It's hard to believe it with all of this gloomy weather, but summer has almost arrived in Minnesota. For a great number of college students, this means that it is time to begin a summer internship. Many Twin Cities employers offer internships as a way to provide an introductory work experience to young students. Internships are often mutually beneficial for employers and interns.
The interns make connections, earn a line on their resumes and learn firsthand whether a particular line of work is something they enjoy. Employers are able to benefit by identifying potential hires as well as hearing the ideas of bright young minds. However, a number of internship programs have been under fire in recent years and employers would do well to take a look at whether their programs comply with labor laws.
One of the trickiest issues with internships is that they are generally unpaid. Although interns stand a lot to gain in these unpaid positions, a number of lawsuits have recently cropped up by interns who accused employers of violating their right to wages. This tends to happen when interns believe that they should actually be classified as employees.
A group of interns have sued Hearst Corporation for allegedly misclassifying them as interns. While that lawsuit is still making its way through the court system, the interns were dealt a blow last month when a judge denied the interns class action certification.
Employers here in the Twin Cities should be very careful not to classify employees as interns.

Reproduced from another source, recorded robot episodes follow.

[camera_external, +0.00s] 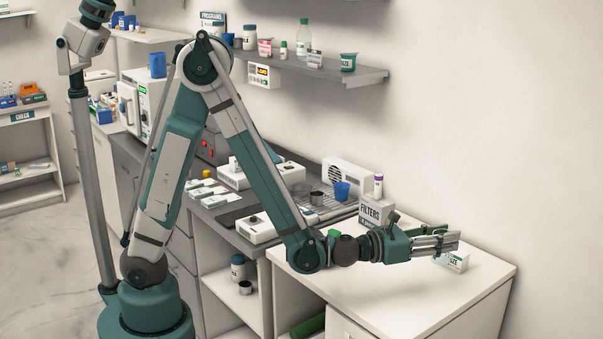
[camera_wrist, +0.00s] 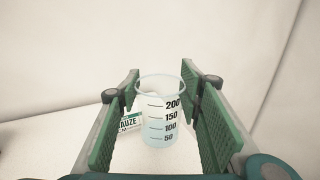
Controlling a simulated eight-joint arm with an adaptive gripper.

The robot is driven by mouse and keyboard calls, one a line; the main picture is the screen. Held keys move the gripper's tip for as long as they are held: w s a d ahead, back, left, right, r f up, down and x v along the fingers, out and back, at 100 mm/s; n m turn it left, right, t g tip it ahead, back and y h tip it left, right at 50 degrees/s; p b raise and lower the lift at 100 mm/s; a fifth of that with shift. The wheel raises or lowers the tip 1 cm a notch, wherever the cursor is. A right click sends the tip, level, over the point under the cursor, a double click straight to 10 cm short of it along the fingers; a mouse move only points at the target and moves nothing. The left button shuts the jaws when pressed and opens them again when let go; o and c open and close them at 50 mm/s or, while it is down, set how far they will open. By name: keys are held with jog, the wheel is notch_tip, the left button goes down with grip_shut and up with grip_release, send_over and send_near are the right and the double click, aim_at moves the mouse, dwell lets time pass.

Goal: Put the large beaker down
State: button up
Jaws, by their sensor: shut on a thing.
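The large beaker (camera_wrist: 161,116) is clear glass with a flared rim and black marks from 50 to 200. In the wrist view it stands upright between the green pads of my gripper (camera_wrist: 160,84), which is shut on it. In the external view my gripper (camera_external: 446,243) reaches right, low over the white counter (camera_external: 410,291); I cannot make out the beaker there. Whether the beaker's base touches the counter cannot be told.
A small white gauze box (camera_external: 455,261) sits on the counter under the fingertips; in the wrist view the box (camera_wrist: 128,123) is just left of the beaker. A filters box (camera_external: 371,211) stands near the wall. The front of the counter is clear.

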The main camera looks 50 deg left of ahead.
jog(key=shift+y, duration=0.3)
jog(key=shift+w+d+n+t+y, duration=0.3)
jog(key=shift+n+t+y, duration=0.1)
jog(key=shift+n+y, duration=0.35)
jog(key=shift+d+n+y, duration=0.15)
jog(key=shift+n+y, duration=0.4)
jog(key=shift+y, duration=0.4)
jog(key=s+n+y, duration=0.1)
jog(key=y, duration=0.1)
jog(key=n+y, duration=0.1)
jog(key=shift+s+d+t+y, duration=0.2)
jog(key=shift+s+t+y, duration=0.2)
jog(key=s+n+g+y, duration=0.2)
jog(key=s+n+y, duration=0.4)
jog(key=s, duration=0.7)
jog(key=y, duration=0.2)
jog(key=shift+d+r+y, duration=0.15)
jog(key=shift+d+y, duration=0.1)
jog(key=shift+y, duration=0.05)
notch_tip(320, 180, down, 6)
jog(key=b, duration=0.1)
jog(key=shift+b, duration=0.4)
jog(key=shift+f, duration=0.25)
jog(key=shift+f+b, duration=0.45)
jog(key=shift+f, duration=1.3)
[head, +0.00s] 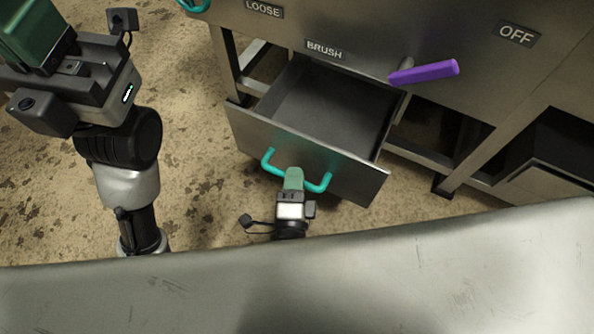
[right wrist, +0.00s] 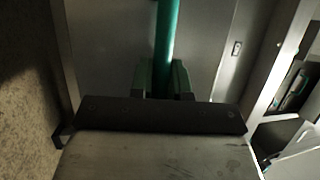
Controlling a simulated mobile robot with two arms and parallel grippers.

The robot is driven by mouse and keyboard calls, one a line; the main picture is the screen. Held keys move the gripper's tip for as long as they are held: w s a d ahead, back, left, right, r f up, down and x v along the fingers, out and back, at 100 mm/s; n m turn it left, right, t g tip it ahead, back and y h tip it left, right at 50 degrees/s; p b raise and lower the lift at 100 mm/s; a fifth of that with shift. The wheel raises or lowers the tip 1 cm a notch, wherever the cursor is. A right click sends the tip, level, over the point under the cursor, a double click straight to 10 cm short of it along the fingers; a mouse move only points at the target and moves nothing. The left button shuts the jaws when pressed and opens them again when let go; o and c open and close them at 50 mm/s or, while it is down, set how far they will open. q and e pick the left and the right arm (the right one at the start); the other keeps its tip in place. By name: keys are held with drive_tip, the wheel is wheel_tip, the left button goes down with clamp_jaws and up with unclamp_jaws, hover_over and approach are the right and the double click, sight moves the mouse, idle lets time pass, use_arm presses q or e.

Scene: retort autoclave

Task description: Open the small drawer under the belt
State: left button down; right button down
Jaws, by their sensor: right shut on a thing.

In order for a worker to be classified as an intern and thus receive no wages, the employment relationship must meet the following United States Department of Labor regulations:
- The internship must include educational training.
- The internship must benefit the intern.
- The intern must not take the place of employees.
- The intern must not offer an immediate benefit to the employer.
- The intern may not be automatically entitled to a paid job at the end of the internship.
- The intern must understand that he or she is not entitled to any wages.